As many young Americans head off to college, some will be hoping to take a credit card with them for the first time. At the same time, many students and their parents alike are unaware of the laws that govern student credit cards and the options that young adults have when choosing a card.
How the CARD Act Affects Students and Other Young Adults
The CARD Act of 2009 is the most sweeping regulation of the credit card industry in the last generation. Some of the many perceived abuses that this law targeted were practices towards college students and other young adults that were seen as predatory. For example, it was not uncommon for credit card issuers to market their products directly to college students on campus and at athletic events. It was also popular for banks to offer hats, t-shirts and other gifts to students who applied for a credit card in person. Finally, credit card issuers were regularly granting students large lines of credit, even when they had no income or other means to pay back a loan.
As a result, many college students found themselves quickly in debt shortly after arriving on campus, while others found that themselves unable to pay off their credit card balances for years after graduation. The CARD Act prohibited all of these controversial marketing practices, and credit card applicants under the age of 21 must show a means to repay their loan before it can be approved.

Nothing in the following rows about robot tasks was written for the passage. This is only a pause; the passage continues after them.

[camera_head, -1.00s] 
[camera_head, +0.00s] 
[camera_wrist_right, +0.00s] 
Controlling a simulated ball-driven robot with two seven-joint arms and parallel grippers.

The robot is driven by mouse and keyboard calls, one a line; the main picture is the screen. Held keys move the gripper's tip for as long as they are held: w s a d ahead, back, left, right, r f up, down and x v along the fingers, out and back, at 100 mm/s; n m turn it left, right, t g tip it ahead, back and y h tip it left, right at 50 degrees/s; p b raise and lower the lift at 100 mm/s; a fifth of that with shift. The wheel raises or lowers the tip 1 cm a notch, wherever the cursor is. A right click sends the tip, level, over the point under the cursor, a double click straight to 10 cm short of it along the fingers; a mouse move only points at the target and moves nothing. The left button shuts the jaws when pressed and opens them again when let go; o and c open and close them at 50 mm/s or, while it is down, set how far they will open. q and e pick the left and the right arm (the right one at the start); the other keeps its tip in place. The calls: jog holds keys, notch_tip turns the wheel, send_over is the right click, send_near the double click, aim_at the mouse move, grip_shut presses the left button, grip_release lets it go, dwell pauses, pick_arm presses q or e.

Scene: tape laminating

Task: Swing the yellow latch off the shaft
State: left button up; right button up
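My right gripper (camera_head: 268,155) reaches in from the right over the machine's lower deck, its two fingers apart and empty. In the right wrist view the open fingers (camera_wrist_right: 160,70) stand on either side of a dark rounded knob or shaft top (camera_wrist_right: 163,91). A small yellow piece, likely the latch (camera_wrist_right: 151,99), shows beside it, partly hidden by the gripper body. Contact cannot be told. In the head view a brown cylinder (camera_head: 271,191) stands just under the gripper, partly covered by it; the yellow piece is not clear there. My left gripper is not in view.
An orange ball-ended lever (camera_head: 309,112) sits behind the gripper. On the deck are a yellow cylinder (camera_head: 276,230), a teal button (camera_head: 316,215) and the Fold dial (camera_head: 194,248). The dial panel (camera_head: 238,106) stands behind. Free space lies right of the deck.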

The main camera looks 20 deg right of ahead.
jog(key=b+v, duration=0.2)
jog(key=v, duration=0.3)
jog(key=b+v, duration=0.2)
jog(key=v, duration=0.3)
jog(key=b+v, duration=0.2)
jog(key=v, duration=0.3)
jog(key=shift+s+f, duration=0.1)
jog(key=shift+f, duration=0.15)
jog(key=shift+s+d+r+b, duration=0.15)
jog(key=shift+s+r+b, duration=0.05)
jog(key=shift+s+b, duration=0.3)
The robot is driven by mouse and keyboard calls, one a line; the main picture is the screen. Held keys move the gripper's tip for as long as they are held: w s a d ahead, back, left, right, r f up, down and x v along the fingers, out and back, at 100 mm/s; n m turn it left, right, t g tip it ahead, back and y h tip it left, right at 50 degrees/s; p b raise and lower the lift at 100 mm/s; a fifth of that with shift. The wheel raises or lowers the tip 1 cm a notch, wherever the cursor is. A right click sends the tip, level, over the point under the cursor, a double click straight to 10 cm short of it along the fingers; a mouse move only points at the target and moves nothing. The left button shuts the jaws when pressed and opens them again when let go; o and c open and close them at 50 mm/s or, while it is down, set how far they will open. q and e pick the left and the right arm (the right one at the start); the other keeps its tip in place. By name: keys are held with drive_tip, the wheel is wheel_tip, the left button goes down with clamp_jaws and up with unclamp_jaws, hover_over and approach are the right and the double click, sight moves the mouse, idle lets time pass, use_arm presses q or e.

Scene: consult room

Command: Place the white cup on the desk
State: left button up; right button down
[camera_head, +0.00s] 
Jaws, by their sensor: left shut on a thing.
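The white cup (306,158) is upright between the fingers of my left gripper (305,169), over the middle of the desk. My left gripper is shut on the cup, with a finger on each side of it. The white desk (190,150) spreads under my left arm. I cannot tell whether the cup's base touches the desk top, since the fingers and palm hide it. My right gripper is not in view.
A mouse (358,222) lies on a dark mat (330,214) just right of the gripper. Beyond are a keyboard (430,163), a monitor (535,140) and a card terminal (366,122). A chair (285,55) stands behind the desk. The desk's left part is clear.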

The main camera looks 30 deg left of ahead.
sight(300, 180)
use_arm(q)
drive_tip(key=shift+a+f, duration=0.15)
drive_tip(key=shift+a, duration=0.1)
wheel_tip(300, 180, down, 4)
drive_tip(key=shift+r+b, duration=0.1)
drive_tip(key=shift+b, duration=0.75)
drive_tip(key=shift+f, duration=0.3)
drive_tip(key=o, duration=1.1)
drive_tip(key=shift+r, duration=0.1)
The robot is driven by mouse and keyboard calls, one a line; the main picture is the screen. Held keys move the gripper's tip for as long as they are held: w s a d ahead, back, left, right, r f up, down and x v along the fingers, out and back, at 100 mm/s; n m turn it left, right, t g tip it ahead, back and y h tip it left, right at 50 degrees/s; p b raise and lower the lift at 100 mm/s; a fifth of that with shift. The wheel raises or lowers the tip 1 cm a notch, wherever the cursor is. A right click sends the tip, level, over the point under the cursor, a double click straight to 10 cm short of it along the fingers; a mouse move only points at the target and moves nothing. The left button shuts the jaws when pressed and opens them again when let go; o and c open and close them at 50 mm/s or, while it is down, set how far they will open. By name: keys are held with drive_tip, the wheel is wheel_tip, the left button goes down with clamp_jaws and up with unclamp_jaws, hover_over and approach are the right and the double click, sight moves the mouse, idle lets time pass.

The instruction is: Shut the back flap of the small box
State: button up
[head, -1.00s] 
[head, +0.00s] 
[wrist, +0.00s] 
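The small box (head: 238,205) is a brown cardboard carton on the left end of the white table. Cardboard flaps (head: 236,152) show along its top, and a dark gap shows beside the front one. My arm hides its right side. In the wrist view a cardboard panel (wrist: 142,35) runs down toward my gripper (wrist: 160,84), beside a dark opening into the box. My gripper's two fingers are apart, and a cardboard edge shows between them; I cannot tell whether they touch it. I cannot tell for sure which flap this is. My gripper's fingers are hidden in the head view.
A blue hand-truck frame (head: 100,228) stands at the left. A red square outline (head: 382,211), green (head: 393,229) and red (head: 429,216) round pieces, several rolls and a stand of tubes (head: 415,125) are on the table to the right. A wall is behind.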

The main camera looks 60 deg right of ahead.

Credit Card Choices for Students
Due to the restrictions of the CARD Act, students who don't have a part-time job will be unable to be approved for a new credit card account as the primary cardholder. This leaves several other options for non-working students who need the security and convenience that credit cards offer over other forms of payment. First, students can be additional authorized cardholders under their parent's credit card account or someone else's. However, the primary cardholder is always responsible for the charges made by all authorized cardholders.
Another option is for students to apply for a credit card with a co-signer, however, not all credit card issuers still allow co-signers. With this type of joint account, both applicants are individually responsible for repayment of any charges, even if the one party does not pay.
Credit Cards for Students
Some credit card issuers offer cards that are specifically marketed to students. These cards have less competitive rates and terms than other credit cards, but students can still be approved with their with limited credit histories. These cards may still offer limit amount of rewards, a promotional financing offer, and even some incentives when students pay their bills on time or get good grades. These student credit cards offer all the benefits of other credit cards while giving students the opportunity to build their credit history before graduation.
Ideally, parents will work with students to guide them as they learn about responsible credit use. And when students are able to use credit cards without incurring debt, they will leave college with good financial habits and a strong credit history.